Amnesty has also verified instances in which police, armed with semi-automatic rifles, have fired live ammunition during protests, in violation of international human rights law and standards on the use of force.

Protests have been ongoing throughout the year in Haiti, principally sparked by allegations that senior officials, including President Jovenel Moïse, could be implicated in the diversion of up to US$2 billion in proceeds from oil that Venezuela provided to Haiti on favourable terms.

Between 16 September and 17 October, the National Human Rights Defence Network, a Haitian NGO, documented at least 35 deaths in the context of protests, including at least nine at the hands of the police. During the same period, they reported that more than 200 people were injured, including at least eight journalists.  

Erika Guevara-Rosas, Amnesty International’s Americas director, said: 

“The images that we have verified shed light on human rights violations by the Haitian authorities. The security forces under the command of President Jovenel Moïse have used excessive force. Such incidents must be investigated promptly, thoroughly and effectively.

“President Moïse must take urgent measures to ensure people protesting against his government can do so safely, without putting their lives at risk.

“The police must stop using firearms carrying live ammunition in the context of protests and take particular measures to guarantee the safety of journalists covering the political and human rights situation in Haiti.”

Tear gas, shotguns and water canons

On 4 October, during protests in Port-au-Prince, law enforcement officials holding shotguns opened fire carelessly with suspected rubber bullets towards two men while they ran away and scaled a fence.

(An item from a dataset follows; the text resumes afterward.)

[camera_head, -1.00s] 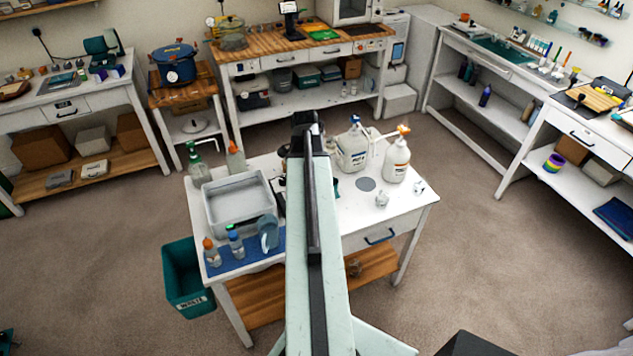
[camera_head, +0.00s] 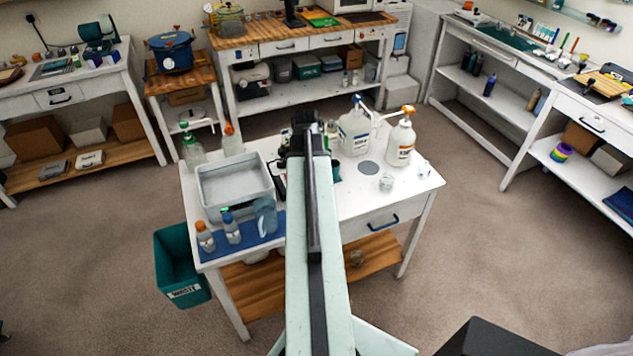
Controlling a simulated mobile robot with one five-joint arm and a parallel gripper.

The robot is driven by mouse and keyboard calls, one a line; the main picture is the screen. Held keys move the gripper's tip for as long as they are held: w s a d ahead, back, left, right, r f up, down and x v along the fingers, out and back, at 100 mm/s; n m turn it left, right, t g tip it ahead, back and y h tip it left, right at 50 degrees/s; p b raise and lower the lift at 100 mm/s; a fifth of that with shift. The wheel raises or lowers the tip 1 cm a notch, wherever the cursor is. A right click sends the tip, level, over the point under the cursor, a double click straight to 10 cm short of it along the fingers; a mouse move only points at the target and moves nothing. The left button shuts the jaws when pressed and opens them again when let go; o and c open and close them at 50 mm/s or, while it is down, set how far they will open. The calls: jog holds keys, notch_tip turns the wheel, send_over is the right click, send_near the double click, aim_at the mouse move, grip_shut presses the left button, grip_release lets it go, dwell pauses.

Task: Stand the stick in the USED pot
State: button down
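My arm reaches forward over the white table (camera_head: 352,205), and my gripper (camera_head: 304,124) is at its far end. The fingers are hidden or too small to tell whether they are open or shut. I cannot make out the stick. I cannot pick out a pot marked USED; a small dark teal thing (camera_head: 335,172) shows just right of my arm, partly hidden, and I cannot tell what it is. The table part under my arm is hidden.
A grey tray (camera_head: 203,195), bottles on a blue mat (camera_head: 268,241) and a teal waste bin (camera_head: 198,290) are left. White jug (camera_head: 354,135), orange-topped bottle (camera_head: 401,143) and small cup (camera_head: 386,182) are right. Carpet (camera_head: 470,240) is clear to the right.

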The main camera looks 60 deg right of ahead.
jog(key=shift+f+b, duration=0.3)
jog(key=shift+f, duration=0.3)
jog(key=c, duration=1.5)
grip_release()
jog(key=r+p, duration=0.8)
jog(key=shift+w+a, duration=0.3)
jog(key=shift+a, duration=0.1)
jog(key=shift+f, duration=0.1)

On 11 October, around Route de Delmas, Port-au-Prince, a moving police car recklessly launched suspected tear gas towards peaceful protesters, causing them to scatter. On the same day, around Route de Kenscoff, an officer beat a protester in the stomach, as he ran away from water cannons.  

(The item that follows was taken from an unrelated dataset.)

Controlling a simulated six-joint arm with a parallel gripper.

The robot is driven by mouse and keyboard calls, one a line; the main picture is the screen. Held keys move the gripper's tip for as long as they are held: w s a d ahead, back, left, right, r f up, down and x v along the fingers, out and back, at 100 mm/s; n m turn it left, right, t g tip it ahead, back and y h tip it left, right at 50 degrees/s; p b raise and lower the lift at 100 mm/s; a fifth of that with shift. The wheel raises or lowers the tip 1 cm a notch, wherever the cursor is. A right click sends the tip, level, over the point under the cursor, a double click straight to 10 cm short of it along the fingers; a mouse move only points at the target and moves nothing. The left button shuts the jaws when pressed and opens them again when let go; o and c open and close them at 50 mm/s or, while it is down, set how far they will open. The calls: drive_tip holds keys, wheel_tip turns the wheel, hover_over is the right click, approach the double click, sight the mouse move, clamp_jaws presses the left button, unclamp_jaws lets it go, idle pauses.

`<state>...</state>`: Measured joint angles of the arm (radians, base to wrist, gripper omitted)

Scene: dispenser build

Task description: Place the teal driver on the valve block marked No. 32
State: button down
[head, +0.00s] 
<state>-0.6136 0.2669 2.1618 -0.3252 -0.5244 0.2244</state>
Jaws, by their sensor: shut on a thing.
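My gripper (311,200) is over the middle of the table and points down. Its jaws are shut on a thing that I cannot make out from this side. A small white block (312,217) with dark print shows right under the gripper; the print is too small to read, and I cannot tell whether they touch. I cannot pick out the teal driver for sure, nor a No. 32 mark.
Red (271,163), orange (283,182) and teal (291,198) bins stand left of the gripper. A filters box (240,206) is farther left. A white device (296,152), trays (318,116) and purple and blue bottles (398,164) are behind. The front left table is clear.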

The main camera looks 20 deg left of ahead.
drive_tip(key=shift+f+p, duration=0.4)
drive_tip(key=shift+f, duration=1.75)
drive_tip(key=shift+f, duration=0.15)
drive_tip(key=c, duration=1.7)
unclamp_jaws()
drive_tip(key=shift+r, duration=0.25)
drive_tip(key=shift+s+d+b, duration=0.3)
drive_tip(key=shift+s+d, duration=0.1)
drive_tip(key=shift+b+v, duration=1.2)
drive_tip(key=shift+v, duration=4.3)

Live ammunition fired at funeral of protester  

On 16 October, of the General Security Unit of the National Palace, a specialised unit of the Haitian National Police, charged with ensuring the safety of the President and the National Palace, interrupted a funeral being held in Port-au-Prince for an individual allegedly killed in the context of the protests.

Carrying modern Israeli Galil ACE rifles, a weapon appropriate for combat operations and not policing mass demonstrations, one police officer shot live ammunition into the air near the location of protesters. Two people were injured during the incident according to RNDDH. Amnesty was unable to verify how they were injured. 

On another occasion on 11 October, at least one law enforcement official fired live ammunition from a handgun towards protesters running away in Petion-Ville, when there was no evident or immediate risk to the officer, which would be the only legitimate and proportionate justification of such force. Another video from the area suggests protesters were peaceful. 

Ongoing protests

Protests have been ongoing through the year. In February, 41 people died and 100 were injured in the context of similar protests, according to the UN Office of the High Commissioner of Human Rights.

In September, the Committee to Protect Journalists condemned the shooting of journalist Chery-Dieu-Nalio, who was injured after a senator fired a shot in the air near the senate building.

On 10 October, Néhémie Joseph, a reporter with Radio Méga, was found shot dead in his car.